Well, there is a lot more I would love to quote, but I will have to pass. My point here is that I think Lewis is playing on Weston's view of Life that is, to Weston, "everything". And this is why Ransom, who has by this point "transferred" more to the medieval viewpoint, finds it difficult to keep track of who "She" is when Weston refers to Nature as "She". Weston himself cannot even keep it very straight as seen when Oyarsa questions him about what it is exactly that he values in life, and finds that it is neither the form nor the hnau-ness, but only a sort of seed that Weston values -- and even that Weston denies with exasperated comments of "if you can't understand, I can't explain it to you".

There is also that stange section where Oyarsa alludes to what is, if not temptation, at least some kind of influence from the Bent One on Malacandra which Oyarsa prevented in the end.
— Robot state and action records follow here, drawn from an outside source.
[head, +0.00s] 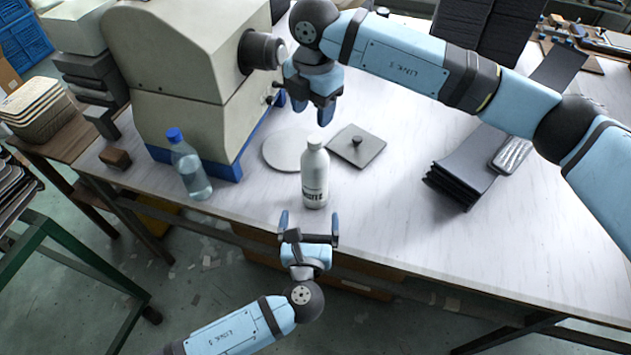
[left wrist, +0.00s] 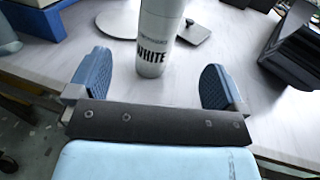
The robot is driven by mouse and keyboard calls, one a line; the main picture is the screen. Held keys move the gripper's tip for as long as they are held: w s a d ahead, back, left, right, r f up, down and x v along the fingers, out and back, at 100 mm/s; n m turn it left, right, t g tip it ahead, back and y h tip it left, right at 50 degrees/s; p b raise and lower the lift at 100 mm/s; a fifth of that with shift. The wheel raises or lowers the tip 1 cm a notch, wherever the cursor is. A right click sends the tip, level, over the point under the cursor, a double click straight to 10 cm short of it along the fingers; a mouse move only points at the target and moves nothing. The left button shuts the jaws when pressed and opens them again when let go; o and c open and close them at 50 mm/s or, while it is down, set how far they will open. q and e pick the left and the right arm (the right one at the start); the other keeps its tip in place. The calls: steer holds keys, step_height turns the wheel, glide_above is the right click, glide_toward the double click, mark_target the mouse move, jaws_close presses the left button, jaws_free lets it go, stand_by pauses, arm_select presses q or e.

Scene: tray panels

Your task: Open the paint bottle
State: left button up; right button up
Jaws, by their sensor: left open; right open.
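The paint bottle (head: 314,180) is white with dark lettering and stands upright near the table's front edge. Its white cap (head: 314,141) is on top. In the left wrist view the bottle (left wrist: 157,35) shows its "WHITE" label, and its top is out of the picture. My left gripper (head: 309,222) is open in front of the bottle, at the table's edge; in its wrist view the bottle stands ahead, between the two blue fingers but beyond their tips. My right gripper (head: 313,112) is open, pointing down, above and behind the bottle's cap, apart from it.
A clear bottle with a blue cap (head: 189,165) stands left, beside a large beige machine (head: 190,60). A round disc (head: 284,150) and a square plate with a knob (head: 357,146) lie behind the paint bottle. Dark stacked panels (head: 459,172) lie right. The front right tabletop is clear.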

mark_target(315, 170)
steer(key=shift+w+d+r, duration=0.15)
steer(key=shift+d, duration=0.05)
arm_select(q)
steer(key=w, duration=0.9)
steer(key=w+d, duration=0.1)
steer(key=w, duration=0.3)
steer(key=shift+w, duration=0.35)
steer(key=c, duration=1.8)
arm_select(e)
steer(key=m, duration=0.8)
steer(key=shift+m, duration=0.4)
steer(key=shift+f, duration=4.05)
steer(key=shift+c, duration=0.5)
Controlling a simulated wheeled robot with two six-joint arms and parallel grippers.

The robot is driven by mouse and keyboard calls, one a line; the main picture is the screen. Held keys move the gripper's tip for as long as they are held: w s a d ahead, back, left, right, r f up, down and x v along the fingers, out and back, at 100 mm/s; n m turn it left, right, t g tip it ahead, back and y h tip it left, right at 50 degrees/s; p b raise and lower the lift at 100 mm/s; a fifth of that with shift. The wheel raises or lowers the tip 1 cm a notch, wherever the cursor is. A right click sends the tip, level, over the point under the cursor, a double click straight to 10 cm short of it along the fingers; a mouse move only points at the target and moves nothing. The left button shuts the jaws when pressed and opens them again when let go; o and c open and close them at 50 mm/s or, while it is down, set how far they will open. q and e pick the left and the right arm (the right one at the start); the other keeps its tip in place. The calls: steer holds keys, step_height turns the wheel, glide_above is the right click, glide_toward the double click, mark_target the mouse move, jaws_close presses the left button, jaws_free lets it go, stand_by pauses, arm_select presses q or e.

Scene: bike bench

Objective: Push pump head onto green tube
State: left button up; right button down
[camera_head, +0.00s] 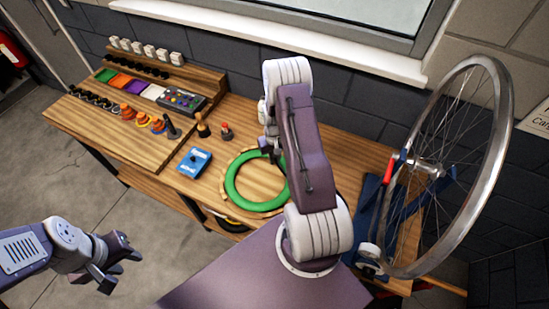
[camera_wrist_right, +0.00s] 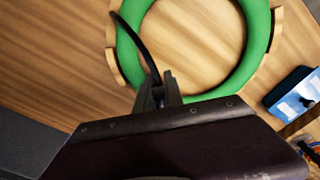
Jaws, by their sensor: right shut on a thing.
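The green tube (camera_head: 232,182) is a ring lying on the wooden bench inside a light wooden holder; it also shows in the right wrist view (camera_wrist_right: 258,40). My right gripper (camera_wrist_right: 158,92) is shut on a small dark piece, apparently the pump head, at the near edge of the tube. A thin black hose (camera_wrist_right: 140,45) curves away from it across the ring. Whether the pump head touches the tube or sits on it, I cannot tell. In the head view my right arm hides most of this gripper. My left gripper (camera_head: 117,268) is open and empty, off the bench's front.
A blue box (camera_head: 194,162) lies left of the ring, with two small upright tools (camera_head: 226,131) behind it. A bike wheel (camera_head: 500,130) stands in a blue stand at the right. Small parts and colored bins (camera_head: 130,85) fill the left bench.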

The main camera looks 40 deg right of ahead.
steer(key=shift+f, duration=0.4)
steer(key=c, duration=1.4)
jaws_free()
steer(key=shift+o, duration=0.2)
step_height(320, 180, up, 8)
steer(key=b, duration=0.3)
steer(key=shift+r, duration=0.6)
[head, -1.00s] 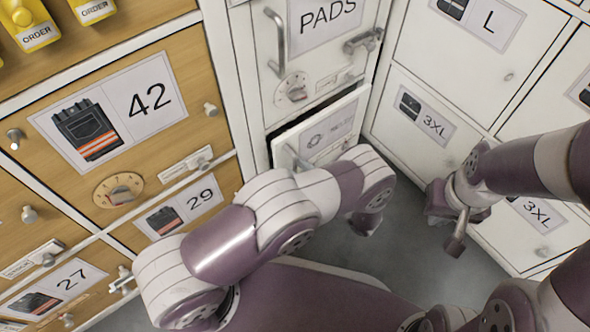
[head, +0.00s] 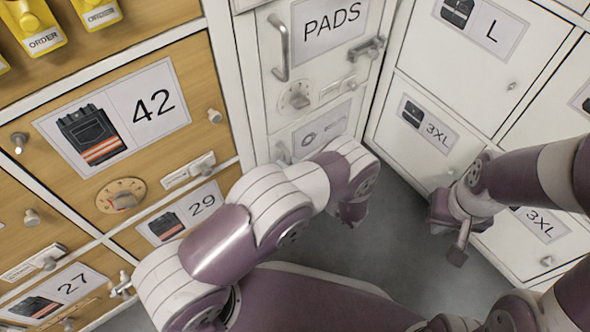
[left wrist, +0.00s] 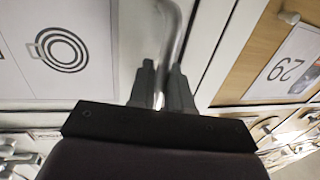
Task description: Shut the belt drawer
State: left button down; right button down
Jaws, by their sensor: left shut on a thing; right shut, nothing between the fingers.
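The belt drawer (head: 320,128) is the white drawer under the PADS drawer, with a coiled-belt label that shows large in the left wrist view (left wrist: 62,48). Its front looks flush with the cabinet in the head view, with no open gap along its top. My left gripper (left wrist: 163,88) is shut on the drawer's grey bar handle (left wrist: 172,35). In the head view my left arm covers the lower part of the drawer and hides the fingers. My right gripper (head: 459,250) is shut and empty, in front of the white lockers at the right.
The PADS drawer (head: 275,85) above has a bar handle, a dial and a latch. Wooden drawers (head: 200,105) marked 42, 29 and 27 stand at the left. White lockers (head: 415,160) marked L and 3XL stand at the right. Grey floor (head: 390,240) shows between the arms.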

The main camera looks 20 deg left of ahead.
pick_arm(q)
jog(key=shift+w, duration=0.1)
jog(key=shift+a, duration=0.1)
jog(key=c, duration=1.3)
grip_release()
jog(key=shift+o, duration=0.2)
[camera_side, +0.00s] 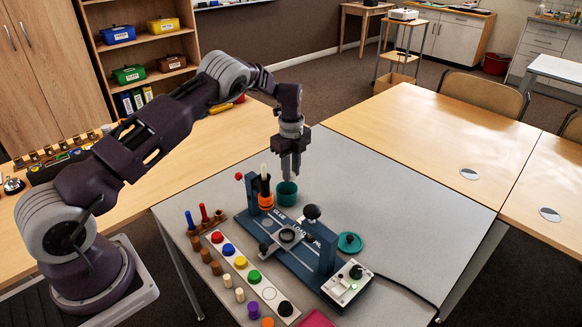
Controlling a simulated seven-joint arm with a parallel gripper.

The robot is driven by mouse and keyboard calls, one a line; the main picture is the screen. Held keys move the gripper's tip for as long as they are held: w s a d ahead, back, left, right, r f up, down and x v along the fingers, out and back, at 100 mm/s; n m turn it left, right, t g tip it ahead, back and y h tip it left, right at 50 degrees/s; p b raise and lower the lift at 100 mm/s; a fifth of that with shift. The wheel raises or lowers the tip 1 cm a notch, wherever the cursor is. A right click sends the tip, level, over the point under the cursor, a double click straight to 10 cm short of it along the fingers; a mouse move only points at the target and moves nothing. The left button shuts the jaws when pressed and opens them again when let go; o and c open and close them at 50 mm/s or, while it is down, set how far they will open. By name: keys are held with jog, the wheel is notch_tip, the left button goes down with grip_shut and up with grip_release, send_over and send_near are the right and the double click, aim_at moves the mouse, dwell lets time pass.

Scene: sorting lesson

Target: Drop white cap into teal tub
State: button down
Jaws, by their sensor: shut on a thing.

And finally, I'll reiterate my pure thrill at the prospect of Oyarsa being led by Ransom's tales, Narnia-like into strange unknown territories of Maleldil's mysterious activity (ie, the Incarnation and man's Redemption) on Earth. Of course all we get of it is the anticipation of Oyarsa's comment at the end of the chapter, "But I must talk with Ransom," and his comment to Ransom after the talk at the beginning of the next chapter, "You have shown me more wonders than are known in the whole of heaven".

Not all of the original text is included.